August 11, 2017
This report will discuss my visit to the village of Sundekera, where I met with various community leaders and frontline workers, where we spoke on the successes and failures of SBM in their village community.

Sunderkera a small village approximately 25 km away from Raipur, Chhattisgarh – with about 2,500 population size and 500 houses on about 860 hectares of land. We arrived at the village community meeting center in the morning, and were greeted by members of the Panchayat and various frontline workers. Overall the gathering consisted of about 15 women and 10 men.

Me (far left) with Mr. Tikaram Patel, and Sunderkera Panchayat, Sunderkera, India. 2017.

One thing I must immediately draw attention to is the importance of translation. “Translation is an art” it can be stated, and therefore in order to receive true accurate responses from the people being interviewed, the question must be perfectly translated to convey the underlying emotions and narratives to the questions being asked. This is something I had not really considered until trying to communicate with a group of people whom I was not able to communicate with. It was important to me that my questions were not being translated as aggressive or intrusive, that the exact words with the exact same meaning were being used, and that they were in fact posed as questions and not demands or statements. What may seem as such small obstacles can have significant impacts on the information being received, as well as how the people you are communicating with perceive you.
The meeting began with a formal welcoming, and designated natural village leader, Mr. Tikaram Patel led in to the discussion of the Swachh Bharat Mission (SBM) in Sunderkera. He began with highlighting the various positives that SBM has had within the community; how many toilets had been built and the various positives this has had on the overall cleanliness of the community in regards to open-defecation.

However, even though many toilets had been built in Sunderkera, they were not being used as intended. Mr. Patel continued to explain (multiple times) that one of the biggest issues that Sunderkera is facing with SBM is that of water scarcity, amongst other issues like inadequate toilet construction due to inexperienced contractors. Most of the time, there is simply no water available to use in the toilets. Hearing this was reaffirming for me in that, I was right in my previous concerns about the lack of future climate change and environmental threats being addressed within the SBM. I didn’t even have to ask my pre-thought-out questions and concerns about water scarcity and climate change, Mr. Patel answered all of them within the first 45 minutes of us being there! Which again, begs the question that is; who is actually speaking to and listening to these communities? He continues to describe the disturbing changes in water availability and monsoon patterns over the past 10 years, which he says, “is a result of global warming” and “We were told to just collect more rain water from our drinking wells or the local pond to use for the toilets”. Currently there are about 14 wells/drinking water pumps in the village, however only 3-4 of them are in working condition. This means that not only are drinking water resources not readily available to nearby houses, but collecting extra water to use in toilets seems less than ideal or efficient.

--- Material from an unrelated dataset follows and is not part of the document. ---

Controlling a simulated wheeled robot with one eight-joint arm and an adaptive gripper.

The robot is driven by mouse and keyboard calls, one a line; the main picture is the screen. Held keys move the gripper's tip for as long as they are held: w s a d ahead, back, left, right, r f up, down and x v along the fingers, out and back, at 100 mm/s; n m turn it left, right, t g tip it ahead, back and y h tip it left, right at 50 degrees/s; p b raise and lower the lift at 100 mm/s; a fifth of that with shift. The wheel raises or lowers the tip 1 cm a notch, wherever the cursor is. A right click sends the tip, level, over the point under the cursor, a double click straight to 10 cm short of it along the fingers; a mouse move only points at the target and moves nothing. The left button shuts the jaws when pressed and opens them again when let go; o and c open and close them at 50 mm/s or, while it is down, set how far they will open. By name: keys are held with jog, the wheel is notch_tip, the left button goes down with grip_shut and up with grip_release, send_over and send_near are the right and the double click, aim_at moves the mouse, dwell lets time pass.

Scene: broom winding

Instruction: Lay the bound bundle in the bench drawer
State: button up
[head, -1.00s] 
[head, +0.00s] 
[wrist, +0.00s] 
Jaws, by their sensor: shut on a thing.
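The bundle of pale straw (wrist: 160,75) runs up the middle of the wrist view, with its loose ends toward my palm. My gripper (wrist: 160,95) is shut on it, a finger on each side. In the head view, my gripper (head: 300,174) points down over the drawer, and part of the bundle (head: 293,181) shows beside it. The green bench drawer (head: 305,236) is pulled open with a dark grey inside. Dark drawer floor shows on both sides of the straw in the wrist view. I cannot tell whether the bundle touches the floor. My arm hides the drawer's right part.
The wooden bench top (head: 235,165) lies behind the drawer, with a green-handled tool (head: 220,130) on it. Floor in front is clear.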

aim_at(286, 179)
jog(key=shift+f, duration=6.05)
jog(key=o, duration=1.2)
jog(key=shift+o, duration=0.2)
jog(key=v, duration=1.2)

Water well in Sunderkera. 2017.

Additionally, contractors who were hired by the village leaders to complete construction were inexperienced and untrustworthy, constructing inadequate unusable toilets. Upon hire, it was agreed that they would only be paid after the village received funds from the SBM scheme, which half way through construction, the workers began demanding funds, and because of the 3-month holding period of SBM, they had no funds to give. Furthermore, even after the 3 months, funds were still being withheld because the toilets were not being used because they were either poorly constructed or they had no water. To this day, the village has not received all funding for constructing toilets, but they are considered to still be open-defecation free (ODF).
“The issue is that every village was given the same amount of funding regardless of their geographical location” Mr. Patel accurately points out, “this was a big problem, they don’t consult with us, they didn’t understand our needs.” This highlights the absolute importance of conducting extensive, community-rooted qualitative surveys that take place in the form of simply listening, observing and spending time within the communities where such plans are being rolled out.

PRIA (Participatory Research in Asia) played a big role in Sunderkera at this time, by educating, motivating and empowering community members to gather local knowledge and carry it forward to Govt bodies. This resulted in a water storage tank plan to be drafted by the village of Sunderkera alongside PRIA, to collect and store water from their local pond, Mahamaya (which is fed by the Mahanadi River.) The plan was presented it to the Gram Sabha, who then presented it to the CEO Jila Panchayat, who has since approved the plan, but there are currently no funds to be allocated for the building of the water tower, so these issues remain.

Mahanadi River, outside Sunderkera. 2017.

Meeting with Sunderkera shed some very important light on the darker side of SBM, and moreover, how these top-down government schemes often fail on so many levels, including building trust with the communities they are supposed to be lending capacity to. These issues of water planning and water governance are altogether missing from the SBM statement and objectives, which is likely why it has been such a failure in some communities and will present large scale future challenges in the face of climate change and increasingly severe weather patterns. I did not see the same level of passion or optimistic inspiration at Sunderkera that I had experienced in Donde Khurd, and instead heard about the inadequacies of ill-thought out Govt schemes that, while may have great potential, fail by the accumulation of skipping crucial steps in the planning and implementation phases of such projects.

Me with Sunderkera Panchayat and local community members. Sunderkera, 2017.